Un altro dato, strettamente connesso al primo e non certo incoraggiante per la nostra regione, riguarda la situazione abitativa e familiare degli studenti. In base al più recente rapporto Istat (su base dati 2019) che indaga questo indicatore, il 42% degli studenti italiani in casa non ha uno spazio adeguato per studiare, il 41% non ha neanche strumenti tecnici per poterlo fare, circa il 30% non ha competenze adeguate e il 26% delle famiglie non possiede comunque un numero sufficiente di attrezzature. “Anche laddove c’è un pc, non è detto che basti – spiega la ricercatrice - Quando si ovvia poi al problema dei dispositivi, ci può essere però una mancanza di padronanza delle competenze tecniche anche da parte dei genitori, che diventano ancora più scarse per gli strati sociali più vulnerabili”.
In Campania questi dati, già allarmanti a livello nazionale, sono anche peggiori, soprattutto nei quartieri più a rischio, dove accanto a un gap di competenze digitali e alla scarsità di opportunità di una connessione internet, c’è una difficoltà che riguarda, ad esempio, i bambini stranieri. “In alcune zone del centro vive una elevata quota di immigrati, i cui figli hanno già difficoltà a seguire le normali lezioni in presenza, figuriamoci quelle a distanza, ammesso che ne abbiano gli strumenti tecnici”, nota la Lumino.
Le conseguenze della Dad tra abbandono scolastico e rischio diseguaglianze
Insomma, la Didattica a distanza rischia davvero di lasciare indietro una gran fetta di studenti, soprattutto della scuola primaria e secondaria. “Gli addetti ai lavori delle scuole che stiamo sentendo, soprattutto in quartieri come Ponticelli e centro storico – sottolinea Rosaria Lumino – ci dicono che si rischia di perdere i due terzi di studenti, molti dei quali sono stati riconquistati in classe mettendo in atto strategie anche concordate dal basso con le associazioni impegnate sul territorio. Ovviamente si tratta di una percentuale non omogenea ma racconta uno spaccato importante”.
Oltre al fatto che i ragazzi si possono perdere per strada, esiste anche un reale problema di privazione di opportunità, anche ludiche e di socializzazione oltre che didattiche, per tutti gli studenti più vulnerabili, che hanno magari un background familiare negativo o poco stimolante per il loro sviluppo.
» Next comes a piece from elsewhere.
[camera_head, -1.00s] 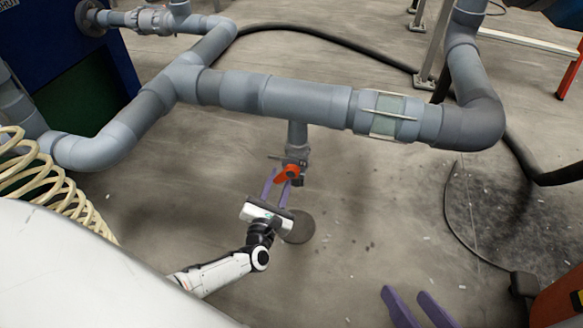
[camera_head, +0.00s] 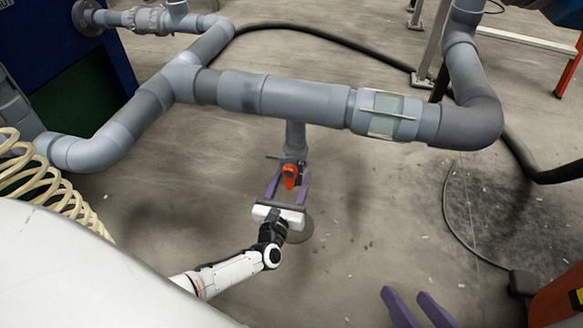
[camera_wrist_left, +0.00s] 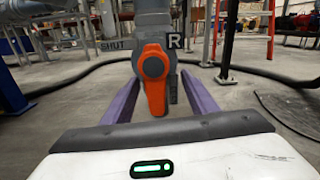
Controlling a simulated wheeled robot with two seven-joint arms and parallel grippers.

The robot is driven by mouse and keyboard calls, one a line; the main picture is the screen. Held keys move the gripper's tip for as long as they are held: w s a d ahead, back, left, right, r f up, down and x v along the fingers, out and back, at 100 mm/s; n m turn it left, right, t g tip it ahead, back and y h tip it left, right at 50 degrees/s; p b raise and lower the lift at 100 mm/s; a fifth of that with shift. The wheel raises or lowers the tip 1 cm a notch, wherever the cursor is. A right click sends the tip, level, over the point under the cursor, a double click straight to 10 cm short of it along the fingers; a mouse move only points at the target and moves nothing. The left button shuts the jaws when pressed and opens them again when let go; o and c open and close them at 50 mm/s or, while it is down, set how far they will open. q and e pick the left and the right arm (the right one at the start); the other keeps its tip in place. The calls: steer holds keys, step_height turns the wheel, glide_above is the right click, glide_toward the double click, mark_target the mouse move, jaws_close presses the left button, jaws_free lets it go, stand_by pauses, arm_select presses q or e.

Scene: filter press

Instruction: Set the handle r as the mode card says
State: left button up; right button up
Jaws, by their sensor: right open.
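The orange handle r (camera_head: 290,172) is on a grey valve under the long grey pipe. In the left wrist view the handle (camera_wrist_left: 154,80) points down, and the labels SHUT (camera_wrist_left: 112,46) and R (camera_wrist_left: 175,42) show behind it. My left gripper (camera_head: 291,176) is open, with one purple finger on each side of the handle. In the left wrist view there are gaps between the handle and both fingers (camera_wrist_left: 160,92). My right gripper (camera_head: 405,293) is open and empty at the bottom of the head view. I cannot make out a mode card.
The grey pipe (camera_head: 300,98) with a clear section (camera_head: 391,115) runs above the valve. A cream coiled hose (camera_head: 35,170) is at the left. A black hose (camera_head: 320,37) lies on the floor behind. The floor right of the valve is mostly clear.

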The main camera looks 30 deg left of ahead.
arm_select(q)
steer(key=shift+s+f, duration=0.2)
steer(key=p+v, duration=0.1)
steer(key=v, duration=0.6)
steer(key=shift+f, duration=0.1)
Non dimentichiamo, infatti, che la Campania è tra le regioni con il più alto tasso di abbandono scolastico che rischia solo di aumentare in queste condizioni, così come potrebbe aumentare il divario Nord-Sud. “In questa situazione emergenziale, la vulnerabilità sociale e le diseguaglianze non possono che crescere” conclude la ricercatrice universitaria.